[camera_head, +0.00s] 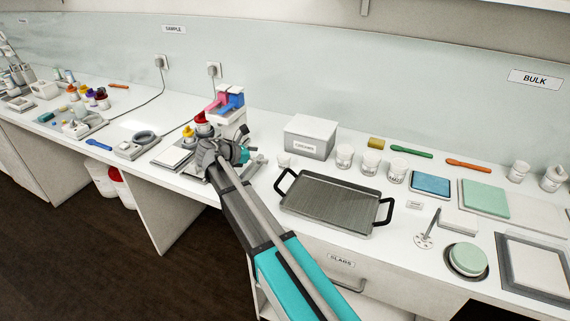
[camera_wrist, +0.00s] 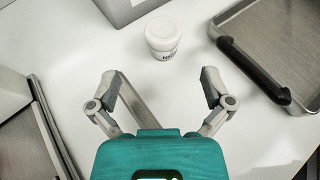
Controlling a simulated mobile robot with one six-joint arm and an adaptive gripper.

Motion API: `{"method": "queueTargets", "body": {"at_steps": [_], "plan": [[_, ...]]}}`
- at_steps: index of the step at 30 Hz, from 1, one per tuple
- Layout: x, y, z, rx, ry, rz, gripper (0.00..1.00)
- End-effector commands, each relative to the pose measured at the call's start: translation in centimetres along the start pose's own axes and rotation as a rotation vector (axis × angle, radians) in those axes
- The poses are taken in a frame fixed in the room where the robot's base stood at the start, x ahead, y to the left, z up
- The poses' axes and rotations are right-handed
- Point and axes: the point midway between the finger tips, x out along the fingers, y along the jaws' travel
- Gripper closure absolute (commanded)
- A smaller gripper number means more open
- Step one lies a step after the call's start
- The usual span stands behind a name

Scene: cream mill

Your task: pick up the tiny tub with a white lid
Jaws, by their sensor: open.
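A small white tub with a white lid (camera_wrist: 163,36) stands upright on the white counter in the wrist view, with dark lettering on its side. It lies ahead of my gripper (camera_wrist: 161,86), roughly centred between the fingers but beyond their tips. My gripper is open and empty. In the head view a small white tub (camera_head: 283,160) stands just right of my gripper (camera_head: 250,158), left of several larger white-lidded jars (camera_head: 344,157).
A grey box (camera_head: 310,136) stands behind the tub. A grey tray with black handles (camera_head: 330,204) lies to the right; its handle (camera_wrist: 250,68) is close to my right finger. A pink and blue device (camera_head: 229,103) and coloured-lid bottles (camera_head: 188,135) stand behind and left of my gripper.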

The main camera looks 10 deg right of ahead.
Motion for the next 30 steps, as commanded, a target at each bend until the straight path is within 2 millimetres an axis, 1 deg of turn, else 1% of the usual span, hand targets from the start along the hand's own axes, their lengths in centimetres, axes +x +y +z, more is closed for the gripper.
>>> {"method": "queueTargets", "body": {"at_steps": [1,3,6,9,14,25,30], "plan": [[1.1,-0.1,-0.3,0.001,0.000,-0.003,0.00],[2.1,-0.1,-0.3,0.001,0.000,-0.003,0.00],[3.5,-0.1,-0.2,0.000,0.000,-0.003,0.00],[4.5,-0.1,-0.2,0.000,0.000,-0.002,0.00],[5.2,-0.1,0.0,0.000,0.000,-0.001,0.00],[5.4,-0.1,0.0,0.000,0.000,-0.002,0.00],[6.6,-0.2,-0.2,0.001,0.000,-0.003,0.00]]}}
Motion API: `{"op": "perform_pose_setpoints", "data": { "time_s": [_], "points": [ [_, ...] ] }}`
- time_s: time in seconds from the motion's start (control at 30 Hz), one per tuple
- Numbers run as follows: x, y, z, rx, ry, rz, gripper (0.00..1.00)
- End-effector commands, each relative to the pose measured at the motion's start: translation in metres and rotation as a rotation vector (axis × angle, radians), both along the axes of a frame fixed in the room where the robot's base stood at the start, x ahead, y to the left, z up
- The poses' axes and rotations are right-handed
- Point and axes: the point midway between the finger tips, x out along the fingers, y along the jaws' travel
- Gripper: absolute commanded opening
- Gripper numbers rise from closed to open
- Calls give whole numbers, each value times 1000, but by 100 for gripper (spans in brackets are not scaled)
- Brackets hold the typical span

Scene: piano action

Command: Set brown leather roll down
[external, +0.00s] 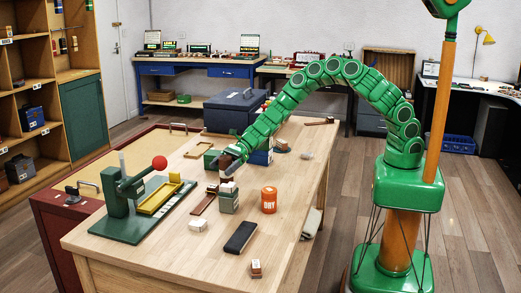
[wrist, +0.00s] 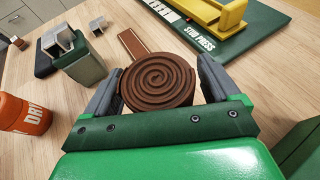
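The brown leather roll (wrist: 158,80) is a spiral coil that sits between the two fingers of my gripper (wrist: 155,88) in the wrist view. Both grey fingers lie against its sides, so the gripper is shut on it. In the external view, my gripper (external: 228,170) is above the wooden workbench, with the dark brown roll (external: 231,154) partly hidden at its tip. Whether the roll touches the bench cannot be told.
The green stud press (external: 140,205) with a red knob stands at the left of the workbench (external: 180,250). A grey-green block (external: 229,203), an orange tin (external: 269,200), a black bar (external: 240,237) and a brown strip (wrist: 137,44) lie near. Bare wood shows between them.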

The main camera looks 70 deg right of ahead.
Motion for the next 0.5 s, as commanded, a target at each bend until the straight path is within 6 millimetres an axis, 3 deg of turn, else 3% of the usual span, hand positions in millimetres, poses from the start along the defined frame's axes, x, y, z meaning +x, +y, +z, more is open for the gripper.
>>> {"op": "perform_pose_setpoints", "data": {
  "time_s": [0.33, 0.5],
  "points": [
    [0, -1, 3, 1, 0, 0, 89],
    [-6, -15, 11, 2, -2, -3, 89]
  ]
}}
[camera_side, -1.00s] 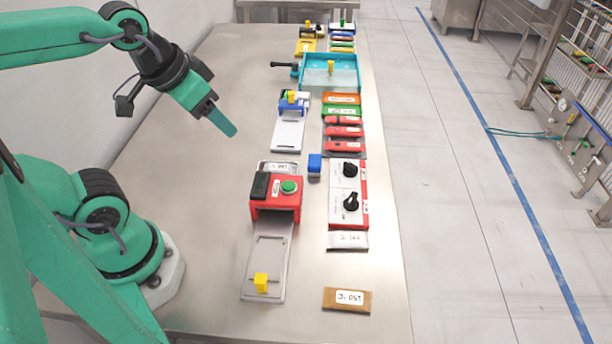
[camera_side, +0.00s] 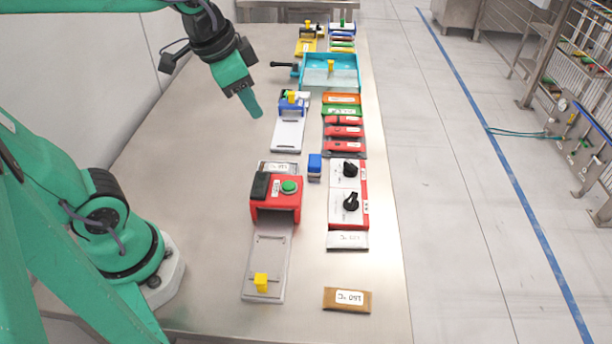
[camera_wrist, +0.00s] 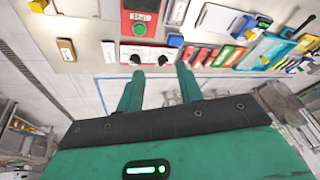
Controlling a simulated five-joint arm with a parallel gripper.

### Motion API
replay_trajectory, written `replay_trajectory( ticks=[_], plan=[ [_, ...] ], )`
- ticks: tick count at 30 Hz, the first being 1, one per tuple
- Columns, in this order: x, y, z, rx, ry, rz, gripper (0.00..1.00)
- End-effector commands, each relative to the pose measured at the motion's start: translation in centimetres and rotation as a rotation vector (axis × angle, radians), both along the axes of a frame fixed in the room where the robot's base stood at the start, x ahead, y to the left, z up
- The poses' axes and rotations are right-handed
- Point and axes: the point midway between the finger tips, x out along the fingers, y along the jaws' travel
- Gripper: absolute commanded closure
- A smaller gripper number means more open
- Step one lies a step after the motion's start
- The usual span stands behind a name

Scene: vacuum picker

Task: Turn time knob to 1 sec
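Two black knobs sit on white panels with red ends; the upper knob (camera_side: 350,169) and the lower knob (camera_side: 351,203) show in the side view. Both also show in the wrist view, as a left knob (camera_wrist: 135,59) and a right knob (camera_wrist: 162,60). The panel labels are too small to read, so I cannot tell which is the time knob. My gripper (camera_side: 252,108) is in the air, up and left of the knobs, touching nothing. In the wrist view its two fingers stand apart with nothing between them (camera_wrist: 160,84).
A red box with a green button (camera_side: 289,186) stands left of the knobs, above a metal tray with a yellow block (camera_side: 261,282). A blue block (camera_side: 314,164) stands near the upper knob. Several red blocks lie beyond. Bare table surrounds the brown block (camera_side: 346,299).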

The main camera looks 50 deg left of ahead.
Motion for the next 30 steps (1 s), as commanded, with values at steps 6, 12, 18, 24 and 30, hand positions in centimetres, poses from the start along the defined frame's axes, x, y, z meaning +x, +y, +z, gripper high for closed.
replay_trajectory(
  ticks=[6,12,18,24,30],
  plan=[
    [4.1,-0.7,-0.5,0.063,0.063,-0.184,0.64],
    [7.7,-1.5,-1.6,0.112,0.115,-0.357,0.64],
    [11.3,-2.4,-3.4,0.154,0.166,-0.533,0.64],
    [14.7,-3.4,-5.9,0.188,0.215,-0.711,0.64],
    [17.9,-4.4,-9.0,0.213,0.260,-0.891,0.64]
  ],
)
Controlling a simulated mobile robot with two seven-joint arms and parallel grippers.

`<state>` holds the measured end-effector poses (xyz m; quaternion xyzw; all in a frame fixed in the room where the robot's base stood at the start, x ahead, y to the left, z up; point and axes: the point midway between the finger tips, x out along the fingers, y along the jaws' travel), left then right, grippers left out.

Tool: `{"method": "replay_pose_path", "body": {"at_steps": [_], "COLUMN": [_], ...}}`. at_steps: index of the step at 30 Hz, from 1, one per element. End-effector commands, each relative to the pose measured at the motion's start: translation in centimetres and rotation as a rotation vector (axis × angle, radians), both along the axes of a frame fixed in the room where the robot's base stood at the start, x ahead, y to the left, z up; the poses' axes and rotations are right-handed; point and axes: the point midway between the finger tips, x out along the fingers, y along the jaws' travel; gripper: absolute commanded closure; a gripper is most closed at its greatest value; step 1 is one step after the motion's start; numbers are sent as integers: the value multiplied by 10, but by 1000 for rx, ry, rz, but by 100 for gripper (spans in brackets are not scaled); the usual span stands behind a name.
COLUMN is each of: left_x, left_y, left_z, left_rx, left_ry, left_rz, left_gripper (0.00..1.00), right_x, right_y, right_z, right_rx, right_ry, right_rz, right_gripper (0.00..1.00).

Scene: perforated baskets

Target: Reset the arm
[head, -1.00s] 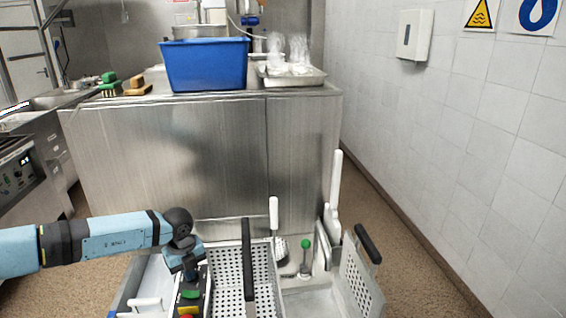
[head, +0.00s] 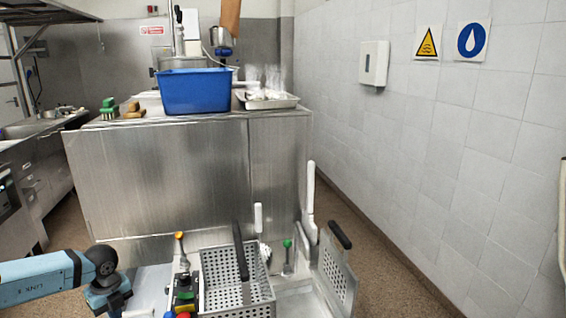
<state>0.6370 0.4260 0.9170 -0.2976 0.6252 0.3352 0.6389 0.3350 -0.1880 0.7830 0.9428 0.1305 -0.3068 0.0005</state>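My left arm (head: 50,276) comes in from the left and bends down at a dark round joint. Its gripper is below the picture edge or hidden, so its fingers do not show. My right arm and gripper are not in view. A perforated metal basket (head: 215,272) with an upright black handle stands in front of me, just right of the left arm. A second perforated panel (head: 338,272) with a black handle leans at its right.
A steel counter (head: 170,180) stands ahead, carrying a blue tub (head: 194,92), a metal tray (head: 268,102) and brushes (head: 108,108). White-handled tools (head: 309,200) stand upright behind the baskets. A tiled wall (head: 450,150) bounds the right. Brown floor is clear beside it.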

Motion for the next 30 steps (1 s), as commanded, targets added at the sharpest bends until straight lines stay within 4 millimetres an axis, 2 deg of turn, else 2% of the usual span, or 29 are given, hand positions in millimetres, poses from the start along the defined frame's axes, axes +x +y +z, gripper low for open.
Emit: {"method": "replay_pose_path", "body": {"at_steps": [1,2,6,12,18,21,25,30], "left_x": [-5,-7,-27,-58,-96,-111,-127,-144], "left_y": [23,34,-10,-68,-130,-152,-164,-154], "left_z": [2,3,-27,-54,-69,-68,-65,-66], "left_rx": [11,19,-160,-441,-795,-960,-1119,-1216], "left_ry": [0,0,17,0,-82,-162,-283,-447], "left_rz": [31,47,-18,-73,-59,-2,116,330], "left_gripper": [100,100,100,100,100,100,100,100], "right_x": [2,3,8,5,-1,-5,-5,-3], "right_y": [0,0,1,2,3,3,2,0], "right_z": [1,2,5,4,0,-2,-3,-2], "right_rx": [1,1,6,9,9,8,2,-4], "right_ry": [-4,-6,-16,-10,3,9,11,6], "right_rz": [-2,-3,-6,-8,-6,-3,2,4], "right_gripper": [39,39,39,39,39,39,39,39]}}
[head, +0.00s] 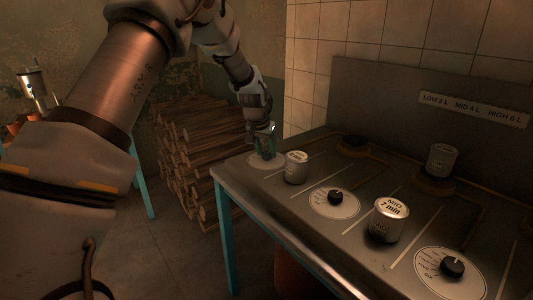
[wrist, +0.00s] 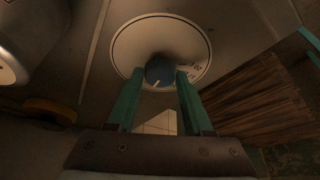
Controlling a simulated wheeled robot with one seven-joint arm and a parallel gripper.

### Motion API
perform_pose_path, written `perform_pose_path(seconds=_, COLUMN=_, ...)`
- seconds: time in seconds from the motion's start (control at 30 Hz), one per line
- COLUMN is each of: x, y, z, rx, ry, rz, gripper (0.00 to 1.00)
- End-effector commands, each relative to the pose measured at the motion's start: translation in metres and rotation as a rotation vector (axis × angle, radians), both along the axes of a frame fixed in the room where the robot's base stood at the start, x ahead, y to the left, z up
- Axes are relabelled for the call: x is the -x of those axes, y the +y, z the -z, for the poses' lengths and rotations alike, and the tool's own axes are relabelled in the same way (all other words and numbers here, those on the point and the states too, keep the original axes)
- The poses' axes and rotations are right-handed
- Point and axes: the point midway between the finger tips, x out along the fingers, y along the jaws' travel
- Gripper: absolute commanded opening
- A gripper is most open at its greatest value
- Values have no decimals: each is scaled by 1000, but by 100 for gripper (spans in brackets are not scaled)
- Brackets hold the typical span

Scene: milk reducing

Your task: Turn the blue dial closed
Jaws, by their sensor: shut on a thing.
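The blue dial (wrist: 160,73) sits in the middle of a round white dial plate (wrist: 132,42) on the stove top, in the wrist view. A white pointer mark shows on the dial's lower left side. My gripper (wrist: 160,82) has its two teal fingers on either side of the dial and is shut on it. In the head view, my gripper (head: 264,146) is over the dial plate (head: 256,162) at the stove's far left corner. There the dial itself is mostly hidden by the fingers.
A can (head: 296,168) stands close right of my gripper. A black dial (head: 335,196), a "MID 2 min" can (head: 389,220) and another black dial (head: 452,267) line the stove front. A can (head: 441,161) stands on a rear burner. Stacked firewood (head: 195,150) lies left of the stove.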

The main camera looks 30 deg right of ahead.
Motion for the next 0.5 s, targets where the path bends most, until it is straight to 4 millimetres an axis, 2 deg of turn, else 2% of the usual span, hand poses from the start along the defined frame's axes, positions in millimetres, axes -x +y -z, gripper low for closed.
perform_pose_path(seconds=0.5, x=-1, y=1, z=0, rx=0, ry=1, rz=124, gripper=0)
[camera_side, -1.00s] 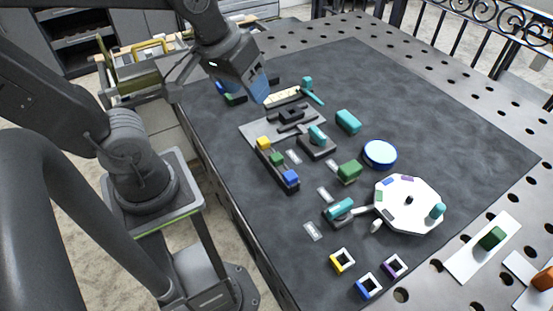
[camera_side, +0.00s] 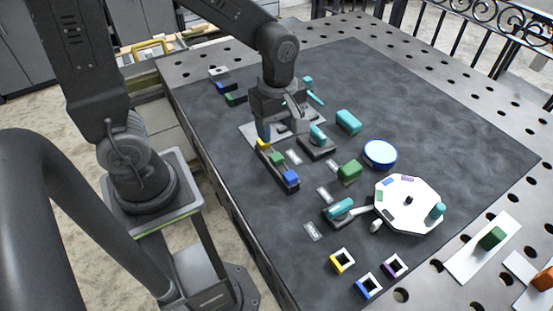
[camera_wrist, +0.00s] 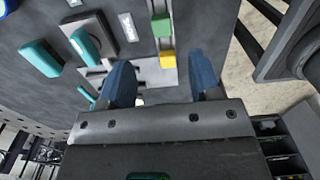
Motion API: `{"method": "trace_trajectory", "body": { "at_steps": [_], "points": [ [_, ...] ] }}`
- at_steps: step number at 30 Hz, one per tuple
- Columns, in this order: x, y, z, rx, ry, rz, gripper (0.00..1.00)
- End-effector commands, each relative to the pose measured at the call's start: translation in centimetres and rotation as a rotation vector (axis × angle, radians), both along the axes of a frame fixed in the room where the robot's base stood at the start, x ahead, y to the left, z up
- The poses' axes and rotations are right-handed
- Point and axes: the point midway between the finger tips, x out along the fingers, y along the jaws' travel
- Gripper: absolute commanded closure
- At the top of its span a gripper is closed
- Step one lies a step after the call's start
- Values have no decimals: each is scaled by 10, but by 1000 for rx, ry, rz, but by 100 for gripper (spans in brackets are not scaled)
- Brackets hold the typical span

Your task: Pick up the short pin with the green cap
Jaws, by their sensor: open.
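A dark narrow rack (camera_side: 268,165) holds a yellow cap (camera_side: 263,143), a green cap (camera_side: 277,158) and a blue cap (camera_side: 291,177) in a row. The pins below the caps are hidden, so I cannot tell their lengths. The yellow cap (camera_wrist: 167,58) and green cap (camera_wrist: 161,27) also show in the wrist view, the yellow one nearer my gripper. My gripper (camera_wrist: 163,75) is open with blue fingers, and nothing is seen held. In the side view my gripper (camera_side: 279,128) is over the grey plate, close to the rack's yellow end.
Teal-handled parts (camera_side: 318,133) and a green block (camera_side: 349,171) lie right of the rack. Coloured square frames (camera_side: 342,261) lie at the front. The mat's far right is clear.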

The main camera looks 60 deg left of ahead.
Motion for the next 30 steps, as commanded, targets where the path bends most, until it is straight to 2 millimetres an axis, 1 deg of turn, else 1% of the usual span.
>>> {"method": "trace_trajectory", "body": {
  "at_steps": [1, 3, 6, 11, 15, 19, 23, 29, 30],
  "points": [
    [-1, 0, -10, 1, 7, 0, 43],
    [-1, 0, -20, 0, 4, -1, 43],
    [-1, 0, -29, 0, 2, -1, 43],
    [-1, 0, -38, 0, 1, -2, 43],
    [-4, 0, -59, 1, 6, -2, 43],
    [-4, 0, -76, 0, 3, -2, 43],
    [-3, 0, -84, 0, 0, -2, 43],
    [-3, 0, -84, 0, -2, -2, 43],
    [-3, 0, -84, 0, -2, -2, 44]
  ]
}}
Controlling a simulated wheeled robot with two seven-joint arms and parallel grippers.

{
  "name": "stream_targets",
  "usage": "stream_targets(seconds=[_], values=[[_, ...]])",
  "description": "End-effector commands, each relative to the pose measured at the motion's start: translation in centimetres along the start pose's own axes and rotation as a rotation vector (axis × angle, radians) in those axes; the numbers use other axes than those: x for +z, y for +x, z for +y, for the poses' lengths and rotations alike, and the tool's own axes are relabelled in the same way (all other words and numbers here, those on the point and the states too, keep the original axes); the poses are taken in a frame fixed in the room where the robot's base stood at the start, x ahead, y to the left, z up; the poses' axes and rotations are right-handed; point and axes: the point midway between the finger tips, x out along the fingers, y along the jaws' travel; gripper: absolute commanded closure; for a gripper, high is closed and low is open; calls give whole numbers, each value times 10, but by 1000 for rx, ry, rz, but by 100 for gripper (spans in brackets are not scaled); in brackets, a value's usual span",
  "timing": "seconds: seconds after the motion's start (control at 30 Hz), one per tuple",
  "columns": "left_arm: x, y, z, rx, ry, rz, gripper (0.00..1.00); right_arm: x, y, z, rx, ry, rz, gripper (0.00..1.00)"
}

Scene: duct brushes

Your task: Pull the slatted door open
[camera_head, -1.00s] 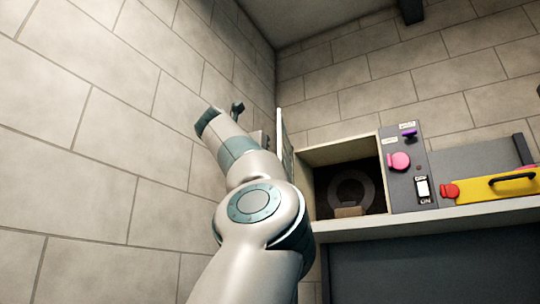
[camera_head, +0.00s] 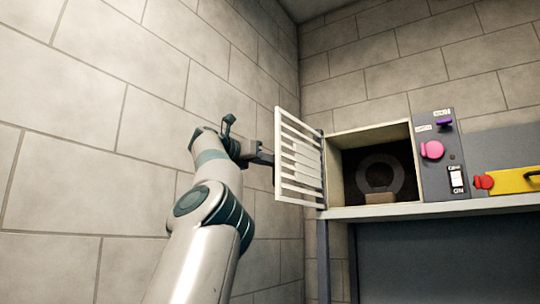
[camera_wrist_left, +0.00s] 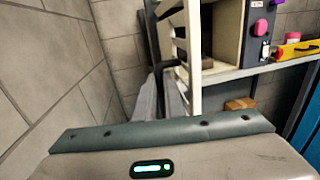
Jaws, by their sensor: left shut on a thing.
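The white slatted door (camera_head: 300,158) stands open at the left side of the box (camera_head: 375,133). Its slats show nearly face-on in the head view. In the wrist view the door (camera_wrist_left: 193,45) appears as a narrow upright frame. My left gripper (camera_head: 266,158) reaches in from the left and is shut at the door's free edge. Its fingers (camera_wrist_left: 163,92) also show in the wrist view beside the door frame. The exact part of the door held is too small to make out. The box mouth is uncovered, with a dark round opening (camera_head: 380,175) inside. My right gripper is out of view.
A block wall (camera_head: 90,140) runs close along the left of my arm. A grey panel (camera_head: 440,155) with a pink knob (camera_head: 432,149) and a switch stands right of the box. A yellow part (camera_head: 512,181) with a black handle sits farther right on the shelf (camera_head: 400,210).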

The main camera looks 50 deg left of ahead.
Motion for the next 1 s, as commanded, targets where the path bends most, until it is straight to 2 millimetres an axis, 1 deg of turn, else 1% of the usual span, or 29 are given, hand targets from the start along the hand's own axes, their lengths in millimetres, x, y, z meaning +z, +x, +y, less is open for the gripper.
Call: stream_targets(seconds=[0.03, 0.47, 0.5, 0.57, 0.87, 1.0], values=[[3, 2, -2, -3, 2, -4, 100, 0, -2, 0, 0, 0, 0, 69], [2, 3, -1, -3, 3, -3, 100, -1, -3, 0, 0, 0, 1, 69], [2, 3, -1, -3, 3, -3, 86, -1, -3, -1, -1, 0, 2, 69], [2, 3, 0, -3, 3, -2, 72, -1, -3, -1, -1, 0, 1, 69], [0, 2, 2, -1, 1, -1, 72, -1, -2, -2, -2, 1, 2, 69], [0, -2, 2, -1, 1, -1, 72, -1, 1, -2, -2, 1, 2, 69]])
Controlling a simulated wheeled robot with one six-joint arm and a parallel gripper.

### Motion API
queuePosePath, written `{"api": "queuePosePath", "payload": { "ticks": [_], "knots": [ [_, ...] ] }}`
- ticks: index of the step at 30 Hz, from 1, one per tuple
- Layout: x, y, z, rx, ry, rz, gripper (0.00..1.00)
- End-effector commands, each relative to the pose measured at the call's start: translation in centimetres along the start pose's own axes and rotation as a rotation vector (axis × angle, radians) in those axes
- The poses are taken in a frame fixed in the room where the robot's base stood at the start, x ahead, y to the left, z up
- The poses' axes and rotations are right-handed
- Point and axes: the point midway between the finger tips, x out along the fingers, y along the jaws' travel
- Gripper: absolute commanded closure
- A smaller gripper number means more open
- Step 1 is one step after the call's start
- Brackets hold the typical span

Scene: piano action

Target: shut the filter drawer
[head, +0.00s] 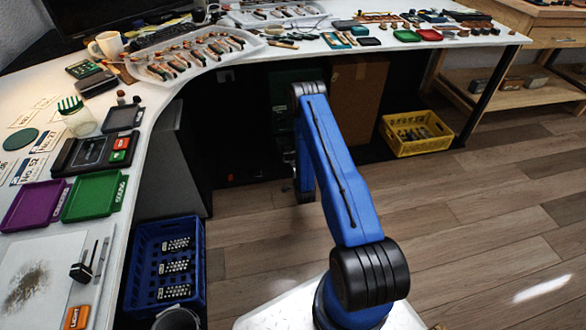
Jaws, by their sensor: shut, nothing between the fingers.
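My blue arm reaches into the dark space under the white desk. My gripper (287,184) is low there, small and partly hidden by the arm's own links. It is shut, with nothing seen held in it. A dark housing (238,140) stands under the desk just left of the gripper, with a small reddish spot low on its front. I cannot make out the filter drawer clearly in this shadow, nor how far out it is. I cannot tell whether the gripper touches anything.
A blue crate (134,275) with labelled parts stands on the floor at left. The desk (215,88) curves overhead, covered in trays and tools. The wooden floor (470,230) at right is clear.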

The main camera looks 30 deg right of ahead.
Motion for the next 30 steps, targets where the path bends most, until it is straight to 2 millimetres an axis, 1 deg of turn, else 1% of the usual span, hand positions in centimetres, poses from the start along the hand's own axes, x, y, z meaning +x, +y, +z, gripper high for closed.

===============

**DIRECTION**
Write out exactly the lines from the one that has "- Gripper numbers rise from closed to open" down to the one that has "[external, +0.00s]", including both. Pictures stay out of the copy.

**ANSWER TO THIS EXERCISE**
- Gripper numbers rise from closed to open
- Calls give whole numbers, each value times 1000, but by 100 for gripper (spans in brackets are not scaled)
- Brackets hold the typical span

Scene: piano action

Command: Set brown leather roll down
[external, +0.00s] 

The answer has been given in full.